I explained to Tariku that one of the sins I wanted to cast away was my yelling. I told him I don’t think it’s a sin to be angry, but I do consider it a sin to take that anger out on the people around me in ways that aren’t loving and respectful.

Tariku said that a sin he would like to cast away is when his Mom doesn’t let him use the iPad.

Okaaaaaay. Let’s try this again.

And then I prompted him a little bit and he came up with some pretty good answers, but I wasn’t sure if he had grasped the concept or if he had just figured out what I wanted to hear. Either way, it was a good start of a lifelong conversation.

When we got to the beach, the sun was setting in one of those garish, show-offy Southern California displays of pink and gold and powder blue.
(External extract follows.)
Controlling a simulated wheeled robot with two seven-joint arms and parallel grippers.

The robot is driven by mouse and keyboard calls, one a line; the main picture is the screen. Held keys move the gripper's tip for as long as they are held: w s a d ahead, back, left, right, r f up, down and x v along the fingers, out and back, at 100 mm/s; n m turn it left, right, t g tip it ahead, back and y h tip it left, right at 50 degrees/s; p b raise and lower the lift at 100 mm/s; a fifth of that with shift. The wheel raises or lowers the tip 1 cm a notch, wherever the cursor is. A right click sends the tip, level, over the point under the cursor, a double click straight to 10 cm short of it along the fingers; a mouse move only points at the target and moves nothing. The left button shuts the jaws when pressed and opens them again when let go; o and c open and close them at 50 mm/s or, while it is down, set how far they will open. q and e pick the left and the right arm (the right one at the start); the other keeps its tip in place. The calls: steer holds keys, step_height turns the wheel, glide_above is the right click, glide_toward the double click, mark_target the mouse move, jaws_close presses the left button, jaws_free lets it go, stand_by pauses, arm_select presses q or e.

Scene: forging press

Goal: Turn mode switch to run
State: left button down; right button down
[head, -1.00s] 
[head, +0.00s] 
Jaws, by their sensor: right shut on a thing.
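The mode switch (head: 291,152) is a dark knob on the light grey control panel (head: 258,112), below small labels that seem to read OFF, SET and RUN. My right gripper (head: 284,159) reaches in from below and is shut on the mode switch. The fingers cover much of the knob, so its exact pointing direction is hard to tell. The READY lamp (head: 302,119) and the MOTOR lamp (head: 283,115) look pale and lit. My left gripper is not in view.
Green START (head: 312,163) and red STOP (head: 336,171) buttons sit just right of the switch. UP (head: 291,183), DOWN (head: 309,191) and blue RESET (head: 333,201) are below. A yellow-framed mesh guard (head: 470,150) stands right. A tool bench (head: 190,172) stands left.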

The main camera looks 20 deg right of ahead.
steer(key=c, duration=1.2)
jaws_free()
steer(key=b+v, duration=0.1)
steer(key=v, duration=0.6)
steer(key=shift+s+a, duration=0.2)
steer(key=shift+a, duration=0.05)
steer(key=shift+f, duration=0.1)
The unusually warm ocean was glassy and glittery. Tariku dove headfirst into the waves over and over, popping up with his arms outstretched toward the sky in a gesture of pure joy. I stood at the water’s edge and watched as he gleefully threw his bread into the cresting waves. My glorious, life-loving boy!

I experienced one of those waves of pure gratitude that nearly knocked me to the ground. Not “oh-I-should-make-a-gratitude-list” kind of gratitude: the real, pure main-lined good shit.

I thought- Please, God, if I am ever flat busted and alone and eating cat food and everything is lost, please let me at least always remember this moment. Let me always hold the fact that once I was this happy.

Oh yeah, and thanks. Did I mention thanks?

Later, I heard Tariku explaining the ritual to my mom on the phone. He said, “We threw all our big mistakes into the ocean. Like the ocean was the biggest garbage can of mistakes in the world!”

Which is both poetic and hilarious.

Shana tova to all of you! May your 5776 be poetic and hilarious and so very sweet.